Nov. 17, 2011 Traditionally addressed through hand-weeding and/or herbicide application, controlling weeds is one of most costly operations in nursery production. Increased labor costs have made hand-weeding prohibitive as the sole method of weed control, and although herbicides may be effective and less expensive, non-target herbicide loss can be as high as 86% and can harm the environment. To address the economic and environmental impact of weed problems, nursery producers are looking for more sustainable and cost-efficient techniques to control weeds in container-grown plants.
Building on previous research that proved that mulching materials can be successfully used as alternatives to chemical weed control, scientists in Italy evaluated the effectiveness of biodegradable mulches for weed control in container-grown 'Martin' giant arborvitae (Thuja plicata) and measured the effects of the mulches on evaporation and substrate temperature. The study premiered in a research report published in HortTechnology.
The experiments were conducted in an experimental nursery near Como, Italy. The nursery consisted of a tunnel covered with a translucent film to protect containers from precipitation. The research was performed on 2-year-old giant arborvitae plants. Four biodegradable mulching materials were tested and compared with a chemical control (oxadiazon) and a non-mulched/non-treated control. Two levels of overhead irrigation were evaluated: daily irrigation to container capacity (classified as "well-watered") and daily irrigation to 30% of container capacity (classified as "water stressed"). Plants were either hand-weeded three times during the growing season or not weeded until the end of the growing season.
According to corresponding author Gabriele Amoroso, the results showed that mulches limited weed growth to the same extent as the chemical control. In the first year of the study, mulched plants resulted in a higher shoot dry weight than non-treated and non-mulched plants, while in the second year, no differences were observed. No mulching materials were found to reduce the pot temperature. "The black color of the 3-L containers was probably the main factor driving substrate temperature increase, indicating mulching materials did not affect substrate temperatures," noted Amoroso.

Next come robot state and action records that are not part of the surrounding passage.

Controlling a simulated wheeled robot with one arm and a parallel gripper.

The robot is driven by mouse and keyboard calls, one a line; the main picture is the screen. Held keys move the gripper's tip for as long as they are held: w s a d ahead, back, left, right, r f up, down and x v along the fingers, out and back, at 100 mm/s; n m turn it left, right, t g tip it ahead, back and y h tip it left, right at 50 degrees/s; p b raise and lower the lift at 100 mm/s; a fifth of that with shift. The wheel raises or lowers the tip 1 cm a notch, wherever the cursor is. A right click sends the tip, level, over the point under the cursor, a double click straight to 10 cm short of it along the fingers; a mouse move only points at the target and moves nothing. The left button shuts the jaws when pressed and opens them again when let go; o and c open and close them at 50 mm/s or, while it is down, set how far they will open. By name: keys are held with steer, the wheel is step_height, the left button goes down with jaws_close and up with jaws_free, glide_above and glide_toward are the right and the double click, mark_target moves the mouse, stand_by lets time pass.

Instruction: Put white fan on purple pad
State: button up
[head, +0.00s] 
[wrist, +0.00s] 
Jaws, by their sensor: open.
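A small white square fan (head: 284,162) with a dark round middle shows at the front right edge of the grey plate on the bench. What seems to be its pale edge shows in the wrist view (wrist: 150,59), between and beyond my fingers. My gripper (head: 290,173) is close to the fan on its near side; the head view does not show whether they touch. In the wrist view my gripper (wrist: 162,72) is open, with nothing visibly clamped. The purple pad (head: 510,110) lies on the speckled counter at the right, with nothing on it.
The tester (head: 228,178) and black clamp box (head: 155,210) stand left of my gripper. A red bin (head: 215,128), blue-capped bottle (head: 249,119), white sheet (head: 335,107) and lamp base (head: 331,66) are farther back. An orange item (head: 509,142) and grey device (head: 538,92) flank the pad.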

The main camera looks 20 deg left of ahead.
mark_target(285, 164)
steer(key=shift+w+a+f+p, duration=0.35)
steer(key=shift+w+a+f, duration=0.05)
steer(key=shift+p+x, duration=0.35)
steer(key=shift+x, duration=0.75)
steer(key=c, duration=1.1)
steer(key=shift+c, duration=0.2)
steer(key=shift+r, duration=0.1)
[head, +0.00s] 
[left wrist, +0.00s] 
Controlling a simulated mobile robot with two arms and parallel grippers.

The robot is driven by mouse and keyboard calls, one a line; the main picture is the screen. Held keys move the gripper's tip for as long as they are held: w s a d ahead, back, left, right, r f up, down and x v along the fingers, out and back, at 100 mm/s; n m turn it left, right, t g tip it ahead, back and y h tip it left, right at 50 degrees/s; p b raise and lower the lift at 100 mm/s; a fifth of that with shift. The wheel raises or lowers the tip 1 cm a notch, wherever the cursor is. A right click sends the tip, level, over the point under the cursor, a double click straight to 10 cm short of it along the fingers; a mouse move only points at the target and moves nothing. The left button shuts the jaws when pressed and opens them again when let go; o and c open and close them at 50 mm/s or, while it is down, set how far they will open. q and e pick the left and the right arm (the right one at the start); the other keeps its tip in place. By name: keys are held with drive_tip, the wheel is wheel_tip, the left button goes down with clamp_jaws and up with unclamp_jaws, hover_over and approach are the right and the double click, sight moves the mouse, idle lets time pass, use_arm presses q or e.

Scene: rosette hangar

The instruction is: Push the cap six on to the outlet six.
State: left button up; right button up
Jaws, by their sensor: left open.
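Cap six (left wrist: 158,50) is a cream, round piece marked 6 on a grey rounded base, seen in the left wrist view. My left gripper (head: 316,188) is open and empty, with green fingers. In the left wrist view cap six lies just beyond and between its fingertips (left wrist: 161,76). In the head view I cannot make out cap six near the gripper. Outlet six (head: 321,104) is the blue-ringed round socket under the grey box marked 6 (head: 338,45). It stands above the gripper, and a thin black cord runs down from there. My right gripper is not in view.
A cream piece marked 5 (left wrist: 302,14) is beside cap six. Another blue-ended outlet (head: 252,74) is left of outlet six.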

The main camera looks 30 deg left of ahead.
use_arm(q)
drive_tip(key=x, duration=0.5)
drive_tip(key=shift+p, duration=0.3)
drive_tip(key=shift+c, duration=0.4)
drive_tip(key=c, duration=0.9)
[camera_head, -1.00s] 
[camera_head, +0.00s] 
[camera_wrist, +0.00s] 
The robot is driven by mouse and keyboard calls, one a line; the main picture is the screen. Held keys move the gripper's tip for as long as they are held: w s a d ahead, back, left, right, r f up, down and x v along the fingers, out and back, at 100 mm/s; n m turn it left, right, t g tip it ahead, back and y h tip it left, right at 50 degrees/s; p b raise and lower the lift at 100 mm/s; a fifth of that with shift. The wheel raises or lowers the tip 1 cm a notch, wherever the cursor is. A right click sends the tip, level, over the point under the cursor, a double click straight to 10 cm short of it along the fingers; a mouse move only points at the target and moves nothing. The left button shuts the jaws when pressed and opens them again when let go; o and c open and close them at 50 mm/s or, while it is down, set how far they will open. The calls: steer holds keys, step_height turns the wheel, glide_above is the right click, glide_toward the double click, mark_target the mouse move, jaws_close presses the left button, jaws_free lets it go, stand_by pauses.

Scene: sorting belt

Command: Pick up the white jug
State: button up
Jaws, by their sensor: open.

In both experiments container water content was unaffected by mulching materials. Results seem to demonstrate that transpiration is the main component of water loss from container-grown giant arborvitae plants.
The scientists concluded that their findings can help ornamental plant growers by giving them more information about the effects of mulching on plant growth, substrate temperature, and water content in containerized plant production.